No Retry-After header: dropping requests with 503 without a Retry-After header teaches clients to retry immediately, amplifying the overload. Always include it.
Circuit breaker that never opens: a circuit breaker with consecutive5xxErrors: 50 will tolerate 50 consecutive errors before ejecting. In a high-traffic system that is far too many. Start with 3–5 consecutive errors or a percentage threshold.
Admission control without observability: if you cannot see inflight_current and inflight_max in your dashboards, you will not know whether admission control is firing until users complain. Instrument it.
Applying rate limiting instead of admission control for CPU-bound services: a CPU-bound service at 1000 RPS may be fine, but at 1001 RPS it starts queuing. Rate limiting at 1000 RPS does not help if request latency varies 10x. Admission control (in-flight count) adapts; a fixed rate limit does not.
Summary
Admission control is not one thing — it is a family of decisions made at three different layers, each with a different vantage point and cost model:
- Client-side: prevent useless work from leaving the process. Best implemented with concurrency limits + AIMD. Makes retries safe.

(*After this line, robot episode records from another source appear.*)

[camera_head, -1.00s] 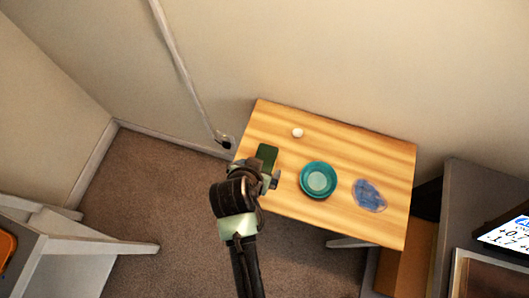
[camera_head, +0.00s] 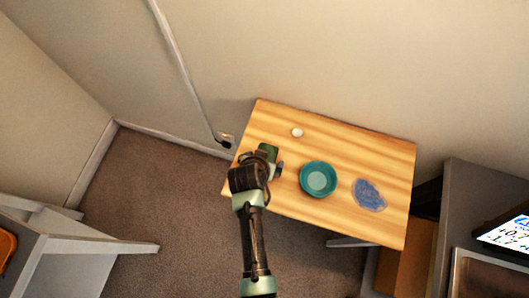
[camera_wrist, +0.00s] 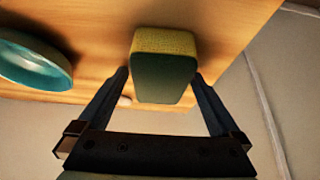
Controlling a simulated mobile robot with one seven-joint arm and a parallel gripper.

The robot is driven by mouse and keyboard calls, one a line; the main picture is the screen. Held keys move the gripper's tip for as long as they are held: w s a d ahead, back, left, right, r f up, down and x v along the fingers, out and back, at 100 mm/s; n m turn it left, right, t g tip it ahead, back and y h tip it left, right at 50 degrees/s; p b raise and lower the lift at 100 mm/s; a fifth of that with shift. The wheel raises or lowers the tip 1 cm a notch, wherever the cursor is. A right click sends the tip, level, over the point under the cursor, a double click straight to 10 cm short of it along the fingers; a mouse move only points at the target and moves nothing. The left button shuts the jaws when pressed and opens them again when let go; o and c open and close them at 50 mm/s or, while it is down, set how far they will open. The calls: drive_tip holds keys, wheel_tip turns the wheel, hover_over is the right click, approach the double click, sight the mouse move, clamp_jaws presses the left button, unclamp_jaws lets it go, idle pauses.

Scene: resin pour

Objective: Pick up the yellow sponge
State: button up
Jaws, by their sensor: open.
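The yellow sponge (camera_wrist: 165,42) has a dark green face and shows close up in the wrist view, against the wooden table (camera_wrist: 225,22). Its green face also shows in the head view (camera_head: 268,150) near the table's left end, partly hidden by my arm. My gripper (camera_wrist: 160,76) is open, with one finger on each side of the sponge. The sponge lies in the gap between the fingertips. A narrow gap shows beside the left finger; contact at the right finger is hard to tell.
A teal bowl (camera_head: 318,179) stands right of my gripper. A blue patch (camera_head: 368,195) lies farther right on the table. A small white round object (camera_head: 297,132) is toward the back. A wall stands behind the table.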

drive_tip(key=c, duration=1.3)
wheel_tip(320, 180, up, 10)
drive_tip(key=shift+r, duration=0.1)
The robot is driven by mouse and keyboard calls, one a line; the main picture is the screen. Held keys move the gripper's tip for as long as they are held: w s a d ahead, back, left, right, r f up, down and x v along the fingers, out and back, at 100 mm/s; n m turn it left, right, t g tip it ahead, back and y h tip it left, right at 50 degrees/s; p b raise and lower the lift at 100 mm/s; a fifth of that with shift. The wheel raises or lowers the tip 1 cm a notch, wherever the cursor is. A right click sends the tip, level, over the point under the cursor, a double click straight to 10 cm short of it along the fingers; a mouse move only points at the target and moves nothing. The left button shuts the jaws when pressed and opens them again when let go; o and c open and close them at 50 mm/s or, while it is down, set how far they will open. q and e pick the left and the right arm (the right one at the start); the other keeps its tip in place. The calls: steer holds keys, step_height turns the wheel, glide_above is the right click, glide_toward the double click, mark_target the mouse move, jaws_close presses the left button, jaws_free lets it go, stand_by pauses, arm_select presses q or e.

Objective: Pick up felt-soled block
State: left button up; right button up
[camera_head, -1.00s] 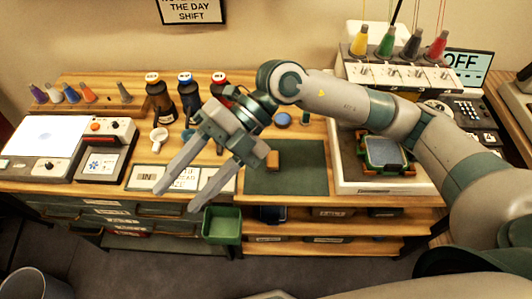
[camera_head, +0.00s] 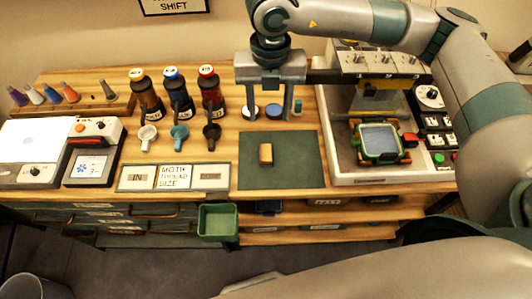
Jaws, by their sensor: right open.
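The felt-soled block (camera_head: 266,153) looks like a small tan-orange block with a darker side. It lies on the dark green mat (camera_head: 290,175) near the mat's upper left. My right gripper (camera_head: 269,112) is open and empty, its two fingers pointing down behind the mat, beyond the block and apart from it. The block's underside is hidden. My left gripper is not in view.
Three dark bottles (camera_head: 178,95) with scoops in front stand left of the gripper. A blue round lid (camera_head: 275,111) lies by the fingers. An embroidery machine with a green hoop (camera_head: 380,143) stands right of the mat. A green bin (camera_head: 218,222) hangs at the front edge.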

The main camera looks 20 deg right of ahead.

- Service-side: protect the server regardless of caller behaviour. Best implemented with in-flight count + latency gradient. Supports priority classes.
- Proxy-side (Envoy): enforce policy across a heterogeneous fleet without touching application code. Best combined with service mesh metrics and outlier detection.
Layer them. Rate limit at the edge to enforce quotas. Use proxy circuit breakers to isolate unhealthy upstreams. Use service-side admission to protect against latency spikes. Use backpressure to slow cooperative clients. Use load shedding as the last line of defence to protect p99 for traffic you do accept.
The combination is defence-in-depth for overload. No single layer is sufficient alone.